**Dataset excerpt:**
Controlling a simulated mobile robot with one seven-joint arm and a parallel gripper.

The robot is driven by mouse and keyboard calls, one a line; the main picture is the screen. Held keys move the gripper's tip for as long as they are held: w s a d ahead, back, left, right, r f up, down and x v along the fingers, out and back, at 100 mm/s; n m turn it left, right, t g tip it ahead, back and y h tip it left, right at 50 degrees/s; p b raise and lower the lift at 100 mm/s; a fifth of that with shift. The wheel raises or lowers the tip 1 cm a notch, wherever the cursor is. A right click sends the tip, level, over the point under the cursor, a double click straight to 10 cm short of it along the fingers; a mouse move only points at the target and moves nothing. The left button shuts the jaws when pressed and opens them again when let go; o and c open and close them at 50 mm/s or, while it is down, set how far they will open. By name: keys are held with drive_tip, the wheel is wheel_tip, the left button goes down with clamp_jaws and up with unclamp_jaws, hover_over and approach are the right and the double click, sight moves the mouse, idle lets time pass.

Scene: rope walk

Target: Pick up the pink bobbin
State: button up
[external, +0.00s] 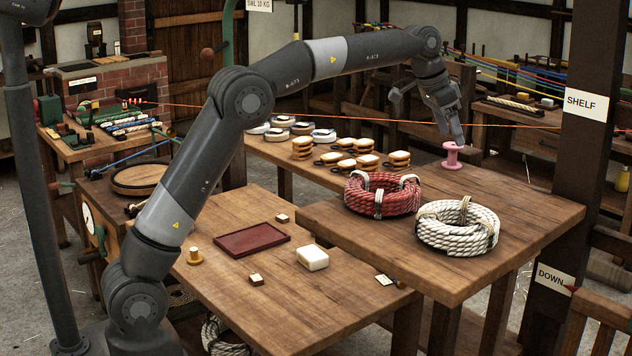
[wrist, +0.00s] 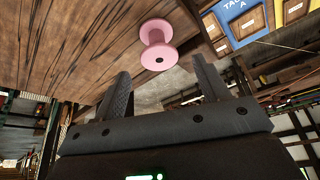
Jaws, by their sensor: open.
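The pink bobbin (external: 452,156) stands upright near the far edge of the raised wooden table (external: 400,249). In the wrist view the bobbin (wrist: 157,45) shows beyond the fingertips, roughly in line with the gap between them. My gripper (external: 457,138) is just above and beside the bobbin in the external view. Its two fingers are spread apart with nothing between them, as the wrist view (wrist: 160,80) shows. Whether a fingertip touches the bobbin is unclear in the external view; in the wrist view they look apart.
A red rope coil (external: 383,194) and a white rope coil (external: 458,226) lie on the same table, nearer the camera. Several small tan-and-dark stacked pieces (external: 398,159) stand left of the bobbin. A dark post (external: 590,150) rises at the right.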

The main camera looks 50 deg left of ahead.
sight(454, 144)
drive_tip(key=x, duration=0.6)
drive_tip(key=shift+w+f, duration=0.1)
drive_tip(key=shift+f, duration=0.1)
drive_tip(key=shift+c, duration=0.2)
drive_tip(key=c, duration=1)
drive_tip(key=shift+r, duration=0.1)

**Objective:** Write out again exactly the lines above from the one with "Target: Pick up the pink bobbin" through the one with "[wrist, +0.00s]", adding no other lines and no pictures.

**Complete output:**
Target: Pick up the pink bobbin
State: button up
[external, +0.00s] 
[wrist, +0.00s] 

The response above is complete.